[Record excerpts]

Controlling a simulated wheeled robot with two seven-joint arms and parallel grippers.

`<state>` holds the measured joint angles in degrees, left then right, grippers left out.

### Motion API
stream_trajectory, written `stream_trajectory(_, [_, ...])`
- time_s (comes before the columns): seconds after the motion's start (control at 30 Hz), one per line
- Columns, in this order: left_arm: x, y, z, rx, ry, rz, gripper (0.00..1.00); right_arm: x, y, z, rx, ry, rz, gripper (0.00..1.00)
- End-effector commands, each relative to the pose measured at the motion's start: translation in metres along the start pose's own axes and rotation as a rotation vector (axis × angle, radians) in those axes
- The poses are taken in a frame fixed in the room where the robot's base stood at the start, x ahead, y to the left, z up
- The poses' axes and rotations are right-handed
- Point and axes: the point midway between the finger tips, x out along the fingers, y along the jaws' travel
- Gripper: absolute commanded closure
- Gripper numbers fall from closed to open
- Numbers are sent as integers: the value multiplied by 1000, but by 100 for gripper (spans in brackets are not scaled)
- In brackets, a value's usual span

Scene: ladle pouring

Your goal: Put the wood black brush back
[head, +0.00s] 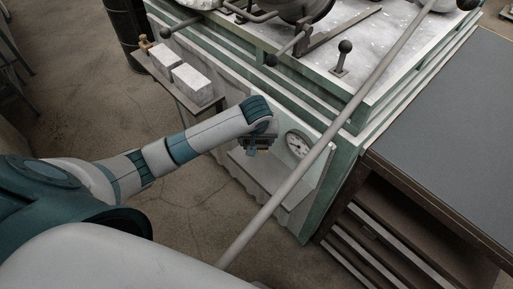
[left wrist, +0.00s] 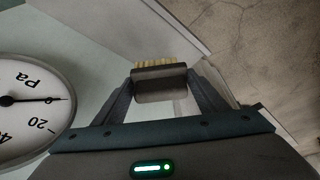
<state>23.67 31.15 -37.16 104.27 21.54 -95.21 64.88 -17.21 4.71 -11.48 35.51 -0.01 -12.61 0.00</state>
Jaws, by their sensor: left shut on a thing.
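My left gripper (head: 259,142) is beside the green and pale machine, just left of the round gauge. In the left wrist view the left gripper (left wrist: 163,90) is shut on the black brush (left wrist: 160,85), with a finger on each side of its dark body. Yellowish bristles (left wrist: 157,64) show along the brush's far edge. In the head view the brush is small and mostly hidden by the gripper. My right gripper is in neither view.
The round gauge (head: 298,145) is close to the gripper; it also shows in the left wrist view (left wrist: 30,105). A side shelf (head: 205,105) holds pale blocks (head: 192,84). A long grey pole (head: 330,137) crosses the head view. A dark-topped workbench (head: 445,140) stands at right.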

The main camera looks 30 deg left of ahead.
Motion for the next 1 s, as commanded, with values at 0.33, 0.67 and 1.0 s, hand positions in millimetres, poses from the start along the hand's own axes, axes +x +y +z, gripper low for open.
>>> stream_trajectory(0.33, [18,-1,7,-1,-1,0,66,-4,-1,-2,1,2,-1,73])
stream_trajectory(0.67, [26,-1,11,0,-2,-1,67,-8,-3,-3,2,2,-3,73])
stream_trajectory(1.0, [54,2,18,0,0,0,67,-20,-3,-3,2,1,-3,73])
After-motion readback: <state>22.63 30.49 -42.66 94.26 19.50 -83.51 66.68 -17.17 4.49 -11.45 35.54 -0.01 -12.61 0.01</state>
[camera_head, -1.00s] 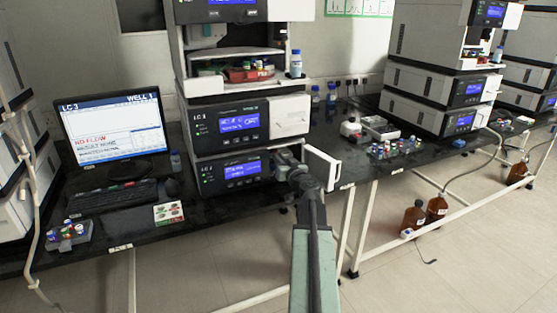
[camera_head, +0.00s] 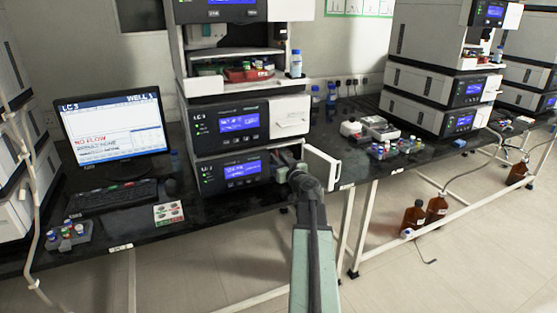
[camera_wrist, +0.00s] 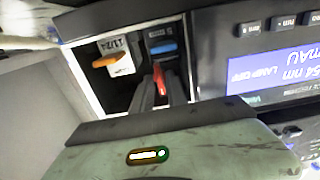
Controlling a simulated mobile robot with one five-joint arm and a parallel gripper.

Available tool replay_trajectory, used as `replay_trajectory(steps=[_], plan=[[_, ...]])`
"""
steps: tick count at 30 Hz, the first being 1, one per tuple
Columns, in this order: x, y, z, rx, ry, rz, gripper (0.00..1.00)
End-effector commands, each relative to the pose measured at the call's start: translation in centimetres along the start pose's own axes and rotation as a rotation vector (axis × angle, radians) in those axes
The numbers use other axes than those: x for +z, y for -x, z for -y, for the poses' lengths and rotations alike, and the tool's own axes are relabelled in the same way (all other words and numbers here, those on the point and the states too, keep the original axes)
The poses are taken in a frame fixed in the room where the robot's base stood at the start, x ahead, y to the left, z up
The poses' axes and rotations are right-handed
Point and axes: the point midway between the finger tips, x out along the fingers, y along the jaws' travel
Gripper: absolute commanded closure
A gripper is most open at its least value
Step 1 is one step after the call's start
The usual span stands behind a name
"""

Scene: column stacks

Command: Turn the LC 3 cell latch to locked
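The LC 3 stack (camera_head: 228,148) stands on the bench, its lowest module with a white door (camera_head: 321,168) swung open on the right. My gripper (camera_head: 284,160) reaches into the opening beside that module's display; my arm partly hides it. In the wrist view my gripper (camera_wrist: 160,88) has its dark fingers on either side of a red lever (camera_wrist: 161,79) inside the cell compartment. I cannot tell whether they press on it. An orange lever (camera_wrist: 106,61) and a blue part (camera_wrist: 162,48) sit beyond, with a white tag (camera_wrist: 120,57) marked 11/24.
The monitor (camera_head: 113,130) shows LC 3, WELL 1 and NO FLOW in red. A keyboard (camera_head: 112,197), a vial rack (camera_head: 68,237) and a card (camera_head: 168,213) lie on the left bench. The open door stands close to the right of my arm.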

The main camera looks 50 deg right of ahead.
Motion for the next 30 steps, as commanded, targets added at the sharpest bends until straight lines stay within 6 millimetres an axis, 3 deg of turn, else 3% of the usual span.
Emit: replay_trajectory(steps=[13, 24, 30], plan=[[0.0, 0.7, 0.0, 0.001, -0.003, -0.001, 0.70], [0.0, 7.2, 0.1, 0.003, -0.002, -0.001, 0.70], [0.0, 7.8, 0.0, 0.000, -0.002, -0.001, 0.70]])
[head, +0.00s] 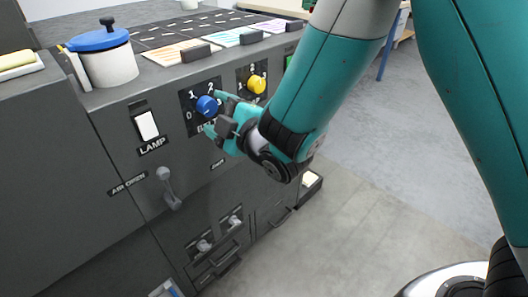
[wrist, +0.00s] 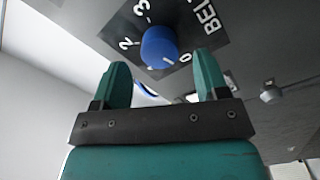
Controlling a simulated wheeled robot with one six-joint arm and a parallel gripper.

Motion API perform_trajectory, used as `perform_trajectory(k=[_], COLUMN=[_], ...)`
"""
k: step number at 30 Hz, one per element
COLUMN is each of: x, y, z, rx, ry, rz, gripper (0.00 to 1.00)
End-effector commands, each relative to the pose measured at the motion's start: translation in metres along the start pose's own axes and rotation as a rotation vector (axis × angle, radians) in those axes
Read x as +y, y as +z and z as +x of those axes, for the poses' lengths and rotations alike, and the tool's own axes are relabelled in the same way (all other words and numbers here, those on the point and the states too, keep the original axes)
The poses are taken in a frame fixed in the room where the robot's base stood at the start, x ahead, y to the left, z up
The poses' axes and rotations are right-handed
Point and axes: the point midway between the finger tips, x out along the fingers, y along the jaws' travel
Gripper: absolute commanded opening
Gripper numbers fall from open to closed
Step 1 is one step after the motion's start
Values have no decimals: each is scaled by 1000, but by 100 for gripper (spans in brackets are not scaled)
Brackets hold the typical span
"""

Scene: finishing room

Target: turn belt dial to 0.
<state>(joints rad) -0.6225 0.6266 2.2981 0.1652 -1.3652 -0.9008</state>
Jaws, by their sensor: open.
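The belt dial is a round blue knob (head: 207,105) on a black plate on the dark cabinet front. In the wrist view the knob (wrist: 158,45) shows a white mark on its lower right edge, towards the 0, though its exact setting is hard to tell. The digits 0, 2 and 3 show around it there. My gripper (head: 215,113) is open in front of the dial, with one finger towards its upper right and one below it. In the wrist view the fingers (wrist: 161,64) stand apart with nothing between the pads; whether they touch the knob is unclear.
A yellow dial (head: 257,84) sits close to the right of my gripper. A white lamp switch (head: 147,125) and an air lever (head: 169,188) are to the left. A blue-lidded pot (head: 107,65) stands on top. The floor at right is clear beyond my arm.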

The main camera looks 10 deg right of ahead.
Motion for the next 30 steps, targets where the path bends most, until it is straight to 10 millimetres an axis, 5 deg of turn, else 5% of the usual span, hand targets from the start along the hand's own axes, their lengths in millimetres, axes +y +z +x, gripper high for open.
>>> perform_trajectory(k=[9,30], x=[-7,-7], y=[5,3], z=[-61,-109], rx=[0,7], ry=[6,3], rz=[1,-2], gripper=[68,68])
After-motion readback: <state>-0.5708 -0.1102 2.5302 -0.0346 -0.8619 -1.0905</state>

==

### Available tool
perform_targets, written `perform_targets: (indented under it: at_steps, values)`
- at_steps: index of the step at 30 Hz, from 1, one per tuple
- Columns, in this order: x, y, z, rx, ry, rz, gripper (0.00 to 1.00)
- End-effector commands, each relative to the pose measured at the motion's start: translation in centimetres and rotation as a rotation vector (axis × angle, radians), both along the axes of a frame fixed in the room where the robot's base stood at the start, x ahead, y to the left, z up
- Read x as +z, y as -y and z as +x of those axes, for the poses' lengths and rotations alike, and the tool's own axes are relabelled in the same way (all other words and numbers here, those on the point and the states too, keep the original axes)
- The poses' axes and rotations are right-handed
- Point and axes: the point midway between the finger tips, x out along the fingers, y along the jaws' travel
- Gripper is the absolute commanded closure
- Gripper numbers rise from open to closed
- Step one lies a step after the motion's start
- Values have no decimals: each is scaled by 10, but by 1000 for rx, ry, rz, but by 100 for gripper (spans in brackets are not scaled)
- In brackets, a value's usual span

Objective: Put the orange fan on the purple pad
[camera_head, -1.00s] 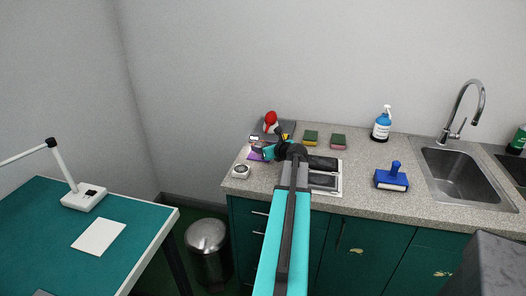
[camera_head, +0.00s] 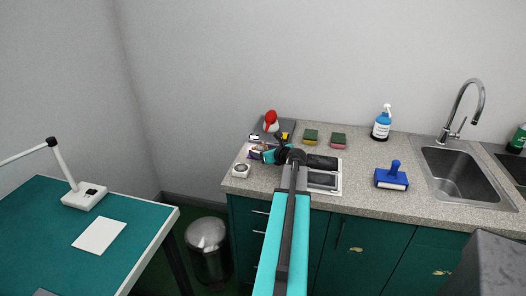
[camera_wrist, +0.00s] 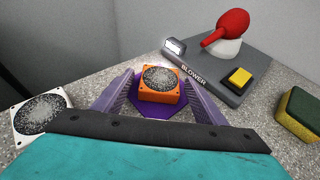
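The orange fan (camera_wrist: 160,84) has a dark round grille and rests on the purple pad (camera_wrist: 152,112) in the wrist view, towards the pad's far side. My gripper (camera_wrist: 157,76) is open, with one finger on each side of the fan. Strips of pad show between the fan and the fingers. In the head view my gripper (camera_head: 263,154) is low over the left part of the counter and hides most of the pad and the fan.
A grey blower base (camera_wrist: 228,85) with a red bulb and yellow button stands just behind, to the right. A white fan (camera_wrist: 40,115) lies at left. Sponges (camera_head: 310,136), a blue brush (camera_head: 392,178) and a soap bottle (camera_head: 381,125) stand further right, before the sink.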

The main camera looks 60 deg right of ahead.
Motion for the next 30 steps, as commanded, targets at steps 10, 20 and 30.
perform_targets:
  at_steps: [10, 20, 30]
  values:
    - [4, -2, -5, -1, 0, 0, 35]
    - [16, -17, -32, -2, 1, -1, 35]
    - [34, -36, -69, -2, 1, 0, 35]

...

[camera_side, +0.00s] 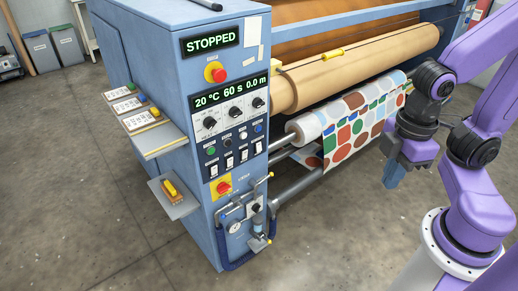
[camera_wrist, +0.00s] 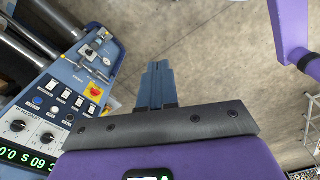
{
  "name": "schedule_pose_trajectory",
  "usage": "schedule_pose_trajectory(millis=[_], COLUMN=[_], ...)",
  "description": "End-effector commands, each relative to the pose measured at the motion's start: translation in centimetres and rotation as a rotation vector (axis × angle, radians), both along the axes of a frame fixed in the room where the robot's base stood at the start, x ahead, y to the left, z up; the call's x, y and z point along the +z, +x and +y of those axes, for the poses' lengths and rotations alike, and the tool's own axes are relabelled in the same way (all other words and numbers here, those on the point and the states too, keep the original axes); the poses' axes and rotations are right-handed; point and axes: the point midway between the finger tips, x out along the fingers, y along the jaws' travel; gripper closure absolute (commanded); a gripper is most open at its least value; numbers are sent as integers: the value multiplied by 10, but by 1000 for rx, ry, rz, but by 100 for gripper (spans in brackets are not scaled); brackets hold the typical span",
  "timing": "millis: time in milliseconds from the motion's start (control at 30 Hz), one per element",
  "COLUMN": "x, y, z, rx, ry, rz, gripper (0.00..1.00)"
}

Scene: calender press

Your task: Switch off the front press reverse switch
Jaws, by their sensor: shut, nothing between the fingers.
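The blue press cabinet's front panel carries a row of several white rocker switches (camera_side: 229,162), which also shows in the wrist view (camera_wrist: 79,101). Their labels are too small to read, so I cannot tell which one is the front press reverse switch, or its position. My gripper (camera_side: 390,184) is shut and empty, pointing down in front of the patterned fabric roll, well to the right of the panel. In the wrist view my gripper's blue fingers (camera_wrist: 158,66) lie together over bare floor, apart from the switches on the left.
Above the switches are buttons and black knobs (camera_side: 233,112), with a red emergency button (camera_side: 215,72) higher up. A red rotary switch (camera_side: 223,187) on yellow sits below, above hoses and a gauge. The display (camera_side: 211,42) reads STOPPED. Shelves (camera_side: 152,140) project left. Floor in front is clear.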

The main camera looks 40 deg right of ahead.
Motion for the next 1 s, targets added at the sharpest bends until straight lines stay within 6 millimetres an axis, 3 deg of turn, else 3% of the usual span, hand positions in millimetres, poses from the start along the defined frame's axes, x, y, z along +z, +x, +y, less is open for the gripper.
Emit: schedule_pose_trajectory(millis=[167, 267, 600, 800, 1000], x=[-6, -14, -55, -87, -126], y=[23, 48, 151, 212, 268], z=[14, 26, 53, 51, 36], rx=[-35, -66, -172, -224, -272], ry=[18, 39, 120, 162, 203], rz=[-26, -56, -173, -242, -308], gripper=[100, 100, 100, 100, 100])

[Task objective] Copy out exactly the material that runs from the line with "[left wrist, +0.00s]" to the line with "<state>23.67 31.15 -37.16", ends included, and leave the pictures behind.

[Answer to this task]
[left wrist, +0.00s] 
<state>23.67 31.15 -37.16 104.27 21.54 -95.21 64.88 -17.21 4.71 -11.48 35.51 -0.01 -12.61 0.00</state>

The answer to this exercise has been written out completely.